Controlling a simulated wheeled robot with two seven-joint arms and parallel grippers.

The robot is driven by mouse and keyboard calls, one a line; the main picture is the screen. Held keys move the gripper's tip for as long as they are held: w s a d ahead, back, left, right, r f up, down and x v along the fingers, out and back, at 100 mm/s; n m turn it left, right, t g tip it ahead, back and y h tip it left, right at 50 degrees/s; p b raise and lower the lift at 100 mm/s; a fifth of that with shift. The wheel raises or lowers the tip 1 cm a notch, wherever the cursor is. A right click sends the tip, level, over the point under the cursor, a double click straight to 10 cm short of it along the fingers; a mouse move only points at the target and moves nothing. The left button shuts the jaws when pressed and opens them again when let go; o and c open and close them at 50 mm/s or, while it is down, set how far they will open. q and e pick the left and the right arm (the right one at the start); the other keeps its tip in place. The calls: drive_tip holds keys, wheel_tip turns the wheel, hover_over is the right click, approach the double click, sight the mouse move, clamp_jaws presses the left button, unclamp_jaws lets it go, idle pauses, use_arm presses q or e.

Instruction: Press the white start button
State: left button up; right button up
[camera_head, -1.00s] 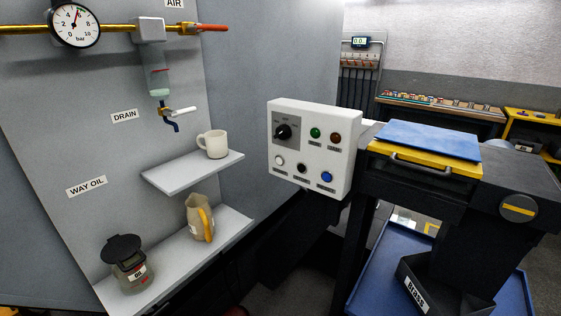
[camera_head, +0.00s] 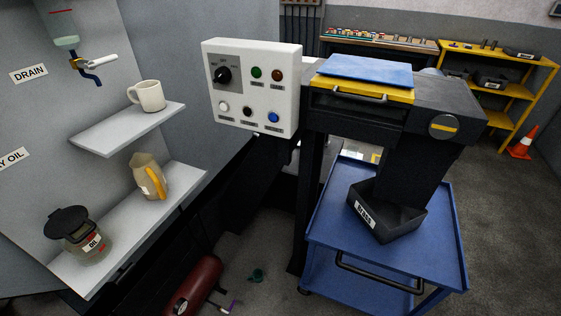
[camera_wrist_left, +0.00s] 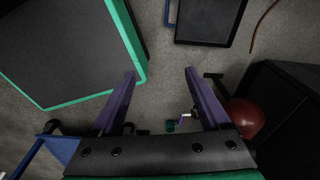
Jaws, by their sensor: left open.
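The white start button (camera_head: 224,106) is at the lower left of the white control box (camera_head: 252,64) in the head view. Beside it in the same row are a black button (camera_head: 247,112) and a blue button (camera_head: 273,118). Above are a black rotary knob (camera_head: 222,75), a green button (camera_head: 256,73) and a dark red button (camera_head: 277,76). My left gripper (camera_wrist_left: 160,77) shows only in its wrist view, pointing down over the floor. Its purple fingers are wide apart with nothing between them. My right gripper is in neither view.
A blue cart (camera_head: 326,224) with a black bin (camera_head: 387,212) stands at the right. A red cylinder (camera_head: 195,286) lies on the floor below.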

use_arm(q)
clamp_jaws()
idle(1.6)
====================
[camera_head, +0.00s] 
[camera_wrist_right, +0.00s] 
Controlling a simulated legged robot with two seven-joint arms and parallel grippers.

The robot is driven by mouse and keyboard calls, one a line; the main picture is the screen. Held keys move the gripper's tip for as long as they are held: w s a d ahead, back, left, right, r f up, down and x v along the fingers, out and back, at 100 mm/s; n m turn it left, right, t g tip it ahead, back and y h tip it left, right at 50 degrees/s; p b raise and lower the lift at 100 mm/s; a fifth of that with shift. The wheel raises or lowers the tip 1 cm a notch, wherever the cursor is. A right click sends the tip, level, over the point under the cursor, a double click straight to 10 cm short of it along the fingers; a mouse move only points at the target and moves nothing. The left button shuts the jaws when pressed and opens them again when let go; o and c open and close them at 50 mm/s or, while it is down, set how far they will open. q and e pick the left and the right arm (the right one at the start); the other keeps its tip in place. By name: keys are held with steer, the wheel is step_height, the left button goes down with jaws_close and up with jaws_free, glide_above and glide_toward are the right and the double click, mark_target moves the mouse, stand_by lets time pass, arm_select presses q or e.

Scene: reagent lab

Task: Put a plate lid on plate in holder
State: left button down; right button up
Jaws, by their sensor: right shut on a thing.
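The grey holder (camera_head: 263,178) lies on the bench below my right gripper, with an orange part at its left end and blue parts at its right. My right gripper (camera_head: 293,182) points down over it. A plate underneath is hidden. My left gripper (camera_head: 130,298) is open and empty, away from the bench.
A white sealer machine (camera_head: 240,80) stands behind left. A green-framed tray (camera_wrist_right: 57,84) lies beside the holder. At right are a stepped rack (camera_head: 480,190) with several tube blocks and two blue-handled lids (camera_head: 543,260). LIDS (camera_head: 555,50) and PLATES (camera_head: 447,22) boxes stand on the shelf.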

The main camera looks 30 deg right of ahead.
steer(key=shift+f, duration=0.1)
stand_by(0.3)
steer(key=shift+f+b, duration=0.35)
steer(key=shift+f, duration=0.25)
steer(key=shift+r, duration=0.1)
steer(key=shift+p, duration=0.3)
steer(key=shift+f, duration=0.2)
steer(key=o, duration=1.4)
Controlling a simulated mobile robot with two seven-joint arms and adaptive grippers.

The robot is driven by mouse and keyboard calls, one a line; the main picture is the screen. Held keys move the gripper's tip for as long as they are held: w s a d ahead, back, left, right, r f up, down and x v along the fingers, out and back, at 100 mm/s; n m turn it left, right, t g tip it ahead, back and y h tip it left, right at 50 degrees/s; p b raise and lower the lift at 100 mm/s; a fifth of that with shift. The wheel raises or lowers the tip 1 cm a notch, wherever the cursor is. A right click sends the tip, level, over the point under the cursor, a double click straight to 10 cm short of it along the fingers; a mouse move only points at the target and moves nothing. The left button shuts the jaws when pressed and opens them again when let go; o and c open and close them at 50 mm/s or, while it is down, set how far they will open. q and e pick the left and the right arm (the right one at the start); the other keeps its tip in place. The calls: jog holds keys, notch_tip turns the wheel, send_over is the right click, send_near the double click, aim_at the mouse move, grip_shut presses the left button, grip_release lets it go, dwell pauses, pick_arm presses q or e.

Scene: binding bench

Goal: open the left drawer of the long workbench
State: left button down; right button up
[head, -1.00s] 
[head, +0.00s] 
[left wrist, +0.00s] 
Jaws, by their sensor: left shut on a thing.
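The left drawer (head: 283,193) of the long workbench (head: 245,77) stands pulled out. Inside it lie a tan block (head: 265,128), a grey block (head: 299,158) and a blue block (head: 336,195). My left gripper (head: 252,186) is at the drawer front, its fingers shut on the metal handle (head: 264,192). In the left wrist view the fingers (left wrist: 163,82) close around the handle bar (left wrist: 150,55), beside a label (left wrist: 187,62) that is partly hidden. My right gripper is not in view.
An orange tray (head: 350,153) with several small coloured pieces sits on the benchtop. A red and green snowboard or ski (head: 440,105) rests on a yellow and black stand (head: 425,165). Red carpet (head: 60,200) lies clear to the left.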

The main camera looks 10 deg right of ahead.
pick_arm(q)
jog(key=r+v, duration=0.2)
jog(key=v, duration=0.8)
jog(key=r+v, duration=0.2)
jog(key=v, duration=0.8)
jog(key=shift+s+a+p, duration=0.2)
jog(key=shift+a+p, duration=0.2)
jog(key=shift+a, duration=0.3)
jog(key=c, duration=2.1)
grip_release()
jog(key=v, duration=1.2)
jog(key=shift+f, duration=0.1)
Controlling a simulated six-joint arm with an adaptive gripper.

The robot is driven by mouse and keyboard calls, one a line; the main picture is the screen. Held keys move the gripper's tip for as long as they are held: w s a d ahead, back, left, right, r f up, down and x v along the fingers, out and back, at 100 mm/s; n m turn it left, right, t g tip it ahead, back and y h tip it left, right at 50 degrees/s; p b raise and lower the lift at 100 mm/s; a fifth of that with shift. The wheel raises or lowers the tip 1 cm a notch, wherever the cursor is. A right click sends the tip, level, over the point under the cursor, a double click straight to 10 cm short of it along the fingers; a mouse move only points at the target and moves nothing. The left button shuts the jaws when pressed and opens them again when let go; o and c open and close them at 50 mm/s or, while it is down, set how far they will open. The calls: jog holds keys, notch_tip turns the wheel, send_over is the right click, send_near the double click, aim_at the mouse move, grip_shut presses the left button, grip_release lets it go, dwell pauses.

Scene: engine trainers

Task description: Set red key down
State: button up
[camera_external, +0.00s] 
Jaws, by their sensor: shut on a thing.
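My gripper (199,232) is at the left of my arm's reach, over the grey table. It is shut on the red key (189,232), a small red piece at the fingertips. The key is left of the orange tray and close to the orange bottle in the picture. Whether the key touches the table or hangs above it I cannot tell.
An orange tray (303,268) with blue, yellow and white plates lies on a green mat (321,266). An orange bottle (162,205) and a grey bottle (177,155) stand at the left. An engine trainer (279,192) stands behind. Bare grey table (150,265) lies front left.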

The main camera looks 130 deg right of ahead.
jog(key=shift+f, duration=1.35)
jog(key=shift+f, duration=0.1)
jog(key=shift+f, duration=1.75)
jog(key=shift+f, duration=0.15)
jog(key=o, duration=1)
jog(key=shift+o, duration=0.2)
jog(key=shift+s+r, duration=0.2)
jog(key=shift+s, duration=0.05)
====================
Problem to work on: Write out each line exactly as it appears, from the line with "[camera_wrist_right, +0.00s]" up to and including the line with "Controlling a simulated legged".

Reply:
[camera_wrist_right, +0.00s] 
Controlling a simulated legged robot with two seven-joint arms and parallel grippers.

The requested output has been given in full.